### GOAL OF THE EXERCISE:
Look below for the line with "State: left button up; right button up", then repeat it and all lines after it, exactly, minus any pictures.

### DATA EXCERPT:
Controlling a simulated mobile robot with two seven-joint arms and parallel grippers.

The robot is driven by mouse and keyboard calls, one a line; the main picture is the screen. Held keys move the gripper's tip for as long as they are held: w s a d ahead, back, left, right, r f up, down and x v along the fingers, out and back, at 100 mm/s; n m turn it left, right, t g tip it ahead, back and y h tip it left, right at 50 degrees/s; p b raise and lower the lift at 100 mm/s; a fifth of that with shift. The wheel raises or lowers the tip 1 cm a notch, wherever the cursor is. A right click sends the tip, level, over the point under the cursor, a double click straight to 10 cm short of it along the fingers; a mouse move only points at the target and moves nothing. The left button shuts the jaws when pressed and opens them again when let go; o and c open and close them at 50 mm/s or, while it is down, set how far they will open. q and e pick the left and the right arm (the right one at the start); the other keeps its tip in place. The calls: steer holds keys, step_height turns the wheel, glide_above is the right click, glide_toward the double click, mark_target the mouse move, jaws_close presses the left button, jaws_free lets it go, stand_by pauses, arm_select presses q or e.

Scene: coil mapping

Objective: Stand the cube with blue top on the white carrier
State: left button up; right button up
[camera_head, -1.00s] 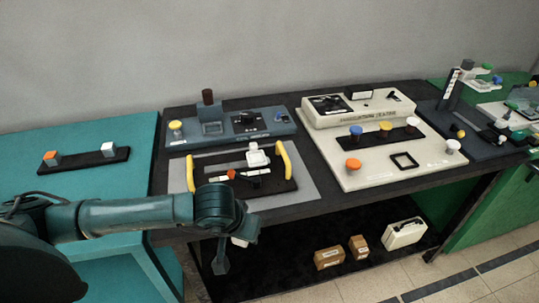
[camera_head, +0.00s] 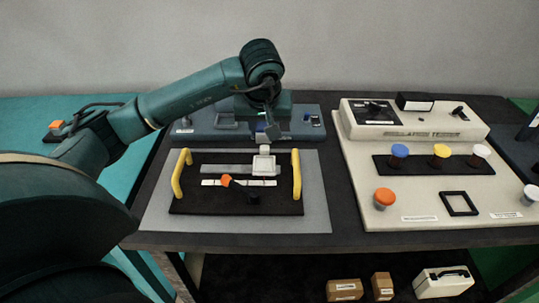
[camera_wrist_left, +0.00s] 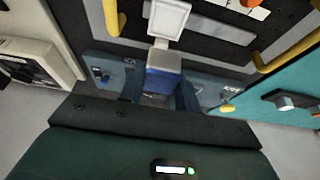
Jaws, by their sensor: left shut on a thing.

### FULL SOLUTION:
State: left button up; right button up
[camera_head, -1.00s] 
[camera_head, +0.00s] 
[camera_wrist_left, +0.00s] 
Jaws, by their sensor: left shut on a thing.

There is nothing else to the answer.